Modern VCSs also let you easily (and often automatically) answer questions like:

  • Who wrote this module?
  • When was this particular line of this particular file edited? By whom? Why was it edited?
  • Over the last 1000 revisions, when/why did a particular unit test stop working?

While other VCSs exist, Git is the de facto standard for version control. This XKCD comic captures Git's reputation:

xkcd 1597

Because Git's interface is a leaky abstraction, learning Git top-down (starting with its interface / command-line interface) can lead to a lot of confusion. It's possible to memorize a handful of commands and think of them as magic incantations, and follow the approach in the comic above whenever anything goes wrong.

While Git admittedly has an ugly interface, its underlying design and ideas are beautiful. While an ugly interface has to be memorized, a beautiful design can be understood. For this reason, we give a bottom-up explanation of Git, starting with its data model and later covering the command-line interface. Once the data model is understood, the commands can be better understood in terms of how they manipulate the underlying data model.

Git's data model

There are many ad-hoc approaches you could take to version control. Git has a well-thought-out model that enables all the nice features of version control, like maintaining history, supporting branches, and enabling collaboration.

Snapshots

Git models the history of a collection of files and folders within some top-level directory as a series of snapshots. In Git terminology, a file is called a "blob", and it's just a bunch of bytes. A directory is called a "tree", and it maps names to blobs or trees (so directories can contain other directions). A snapshot is the top-level tree that is being tracked. For example, we might have a tree as follows:

<root> (tree)
|
+- foo (tree)
|    |
|  + bar.txt (blob, contents = "hello world")
|
+- baz.txt (blob, contents = "git is wonderful")

The top-level tree contains two elements, a tree "foo" (that itself contains one element, a blob "bar.txt"), and a blob "baz.txt"

Modeling history: relating snapshots

How should a version control system relate snapshots? One simple model would be to have a linear history. A history would be a list of snapshots in time-order. For many reasons, Git doesn’t use a simple model like this.

In Git, a history is a directed acyclic graph (DAG) of snapshots. That may sound like a fancy math word, but don’t be intimidated. All this means is that each snapshot in Git refers to a set of “parents”, the snapshots that preceded it. It’s a set of parents rather than a single parent (as would be the case in a linear history) because a snapshot might descend from multiple parents, for example, due to combining (merging) two parallel branches of development.
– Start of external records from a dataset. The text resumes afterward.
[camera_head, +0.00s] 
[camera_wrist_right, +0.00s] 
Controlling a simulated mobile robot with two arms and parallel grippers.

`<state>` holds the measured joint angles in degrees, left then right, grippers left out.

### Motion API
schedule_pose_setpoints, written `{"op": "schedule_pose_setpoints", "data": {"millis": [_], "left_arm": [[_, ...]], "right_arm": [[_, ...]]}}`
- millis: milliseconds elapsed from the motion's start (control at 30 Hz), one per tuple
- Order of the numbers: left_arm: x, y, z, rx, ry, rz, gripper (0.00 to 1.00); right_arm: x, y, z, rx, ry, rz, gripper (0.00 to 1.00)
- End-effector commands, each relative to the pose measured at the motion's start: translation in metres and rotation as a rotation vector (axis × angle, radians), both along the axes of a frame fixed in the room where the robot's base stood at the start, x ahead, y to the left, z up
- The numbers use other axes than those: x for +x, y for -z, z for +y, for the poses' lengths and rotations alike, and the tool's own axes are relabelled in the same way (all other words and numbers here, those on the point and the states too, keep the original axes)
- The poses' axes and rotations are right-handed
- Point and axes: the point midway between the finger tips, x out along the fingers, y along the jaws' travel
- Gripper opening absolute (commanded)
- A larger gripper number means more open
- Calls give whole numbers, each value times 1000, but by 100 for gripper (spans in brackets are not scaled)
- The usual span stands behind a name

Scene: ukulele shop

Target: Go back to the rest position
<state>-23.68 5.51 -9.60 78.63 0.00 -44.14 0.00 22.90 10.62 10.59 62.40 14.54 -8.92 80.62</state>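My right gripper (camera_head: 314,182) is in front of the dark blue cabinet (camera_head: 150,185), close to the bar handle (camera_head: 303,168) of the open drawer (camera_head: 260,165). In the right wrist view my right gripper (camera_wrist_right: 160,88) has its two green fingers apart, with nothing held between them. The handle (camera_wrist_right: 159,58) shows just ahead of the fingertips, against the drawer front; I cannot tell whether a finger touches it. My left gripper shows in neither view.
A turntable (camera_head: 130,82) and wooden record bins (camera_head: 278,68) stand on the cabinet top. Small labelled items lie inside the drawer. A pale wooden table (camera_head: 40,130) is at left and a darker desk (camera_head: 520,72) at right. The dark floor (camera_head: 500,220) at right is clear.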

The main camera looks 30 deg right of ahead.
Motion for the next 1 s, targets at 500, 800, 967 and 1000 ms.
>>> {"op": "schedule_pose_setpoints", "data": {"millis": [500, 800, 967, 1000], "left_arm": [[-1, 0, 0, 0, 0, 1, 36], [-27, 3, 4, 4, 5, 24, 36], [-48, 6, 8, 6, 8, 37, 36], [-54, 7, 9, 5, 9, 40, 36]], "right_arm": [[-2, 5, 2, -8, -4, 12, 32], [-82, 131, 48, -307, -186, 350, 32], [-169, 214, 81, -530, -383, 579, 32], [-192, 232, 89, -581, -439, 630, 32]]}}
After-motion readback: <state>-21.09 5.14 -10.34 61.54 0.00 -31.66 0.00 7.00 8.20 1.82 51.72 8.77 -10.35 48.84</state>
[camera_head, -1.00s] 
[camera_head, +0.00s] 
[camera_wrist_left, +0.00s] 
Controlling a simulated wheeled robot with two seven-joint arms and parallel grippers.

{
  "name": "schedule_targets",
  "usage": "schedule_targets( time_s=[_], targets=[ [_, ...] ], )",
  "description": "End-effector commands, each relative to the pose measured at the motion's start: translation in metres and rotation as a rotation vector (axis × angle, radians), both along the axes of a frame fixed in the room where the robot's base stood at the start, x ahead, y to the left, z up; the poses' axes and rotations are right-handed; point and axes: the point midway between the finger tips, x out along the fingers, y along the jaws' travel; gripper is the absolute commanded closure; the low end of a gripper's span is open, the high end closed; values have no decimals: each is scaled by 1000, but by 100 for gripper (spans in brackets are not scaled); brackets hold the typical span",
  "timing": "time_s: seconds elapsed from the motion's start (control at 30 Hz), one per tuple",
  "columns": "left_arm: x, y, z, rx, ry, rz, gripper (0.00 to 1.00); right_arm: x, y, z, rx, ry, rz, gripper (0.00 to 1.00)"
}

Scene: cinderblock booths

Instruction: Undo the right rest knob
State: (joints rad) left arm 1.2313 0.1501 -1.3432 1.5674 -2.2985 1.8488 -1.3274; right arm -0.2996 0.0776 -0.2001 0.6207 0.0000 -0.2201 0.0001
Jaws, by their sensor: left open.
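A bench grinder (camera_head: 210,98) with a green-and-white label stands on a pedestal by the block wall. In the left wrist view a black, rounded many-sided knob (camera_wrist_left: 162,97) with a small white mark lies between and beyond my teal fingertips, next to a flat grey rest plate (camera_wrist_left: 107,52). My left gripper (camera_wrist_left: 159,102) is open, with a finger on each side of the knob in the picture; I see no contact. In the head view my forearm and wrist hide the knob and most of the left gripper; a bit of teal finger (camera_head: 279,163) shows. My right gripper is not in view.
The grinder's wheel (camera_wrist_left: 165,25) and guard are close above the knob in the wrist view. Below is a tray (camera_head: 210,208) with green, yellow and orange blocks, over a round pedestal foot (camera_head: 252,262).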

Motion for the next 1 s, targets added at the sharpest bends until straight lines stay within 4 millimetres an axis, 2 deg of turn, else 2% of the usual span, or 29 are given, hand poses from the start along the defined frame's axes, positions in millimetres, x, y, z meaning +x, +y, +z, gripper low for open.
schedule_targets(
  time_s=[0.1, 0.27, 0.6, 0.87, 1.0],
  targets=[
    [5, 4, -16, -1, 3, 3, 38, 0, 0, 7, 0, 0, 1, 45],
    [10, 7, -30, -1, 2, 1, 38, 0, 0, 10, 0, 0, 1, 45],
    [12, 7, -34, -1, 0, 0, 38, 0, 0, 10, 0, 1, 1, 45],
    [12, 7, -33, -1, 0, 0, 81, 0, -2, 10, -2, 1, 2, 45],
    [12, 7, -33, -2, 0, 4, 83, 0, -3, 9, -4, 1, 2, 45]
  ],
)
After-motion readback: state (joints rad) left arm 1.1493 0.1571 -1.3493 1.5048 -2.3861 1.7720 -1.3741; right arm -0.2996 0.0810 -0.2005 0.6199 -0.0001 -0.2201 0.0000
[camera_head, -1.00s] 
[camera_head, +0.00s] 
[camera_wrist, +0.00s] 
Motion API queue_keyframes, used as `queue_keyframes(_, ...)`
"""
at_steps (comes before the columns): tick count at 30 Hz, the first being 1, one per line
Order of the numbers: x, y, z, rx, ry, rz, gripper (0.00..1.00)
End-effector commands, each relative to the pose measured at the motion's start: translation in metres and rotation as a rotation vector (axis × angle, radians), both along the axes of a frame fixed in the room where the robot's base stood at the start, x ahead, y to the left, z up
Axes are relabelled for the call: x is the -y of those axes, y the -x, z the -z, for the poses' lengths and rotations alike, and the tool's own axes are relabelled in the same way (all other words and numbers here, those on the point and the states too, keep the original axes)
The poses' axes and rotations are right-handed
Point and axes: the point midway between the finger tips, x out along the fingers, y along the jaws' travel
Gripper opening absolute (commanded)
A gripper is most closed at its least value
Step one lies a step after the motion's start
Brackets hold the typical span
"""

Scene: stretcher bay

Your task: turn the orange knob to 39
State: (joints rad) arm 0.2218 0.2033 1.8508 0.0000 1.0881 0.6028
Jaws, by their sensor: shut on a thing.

Git calls these snapshots “commit”s. Visualizing a commit history might look something like this:

o <-- o <-- o <-- o
            ^
              \
               --- o <-- o

In the ASCII art above, the os correspond to individual commits (snapshots). The arrows point to the parent of each commit (it’s a “comes before” relation, not “comes after”). After the third commit, the history branches into two separate branches. This might correspond to, for example, two separate features being developed in parallel, independently from each other. In the future, these branches may be merged to create a new snapshot that incorporates both of the features, producing a new history that looks like this, with the newly created merge commit shown in bold:

o <-- o <-- o <-- o <---- o
            ^            /
             \          v
              --- o <-- o

Commits in Git are immutable. This doesn’t mean that mistakes can’t be corrected, however; it’s just that “edits” to the commit history are actually creating entirely new commits, and references (see below) are updated to point to the new ones.

Screenshot 2023-10-06 at 01.46.44

Data model, as pseudocode

It may be instructive to see Git’s data model written down in pseudocode:

// a file is a bunch of bytes
type blob = array<byte>

// a directory contains named files and directories
type tree = map<string, tree | blob>

// a commit has parents, metadata, and the top-level tree
type commit = struc {
  parents: array<commit>
  author: string
  message: string
  snapshot: tree
}

It’s a clean, simple model of history.

Objects and content-addressing

An “object” is a blob, tree, or commit:

type object = blob | tree | commit

In Git data store, all objects are content-addressed by their SHA-1 hash.

objects = map<string, object>

def store(object):
    id = sha1(object)
    objects[id] = object

def load(id):
    return objects[id]

References

Now, all snapshots can be identified by their SHA-1 hashes. That’s inconvenient, because humans aren’t good at remembering strings of 40 hexadecimal characters.

Git’s solution to this problem is human-readable names for SHA-1 hashes, called “references”. References are pointers to commits. Unlike objects, which are immutable, references are mutable (can be updated to point to a new commit). For example, the master reference usually points to the latest commit in the main branch of development.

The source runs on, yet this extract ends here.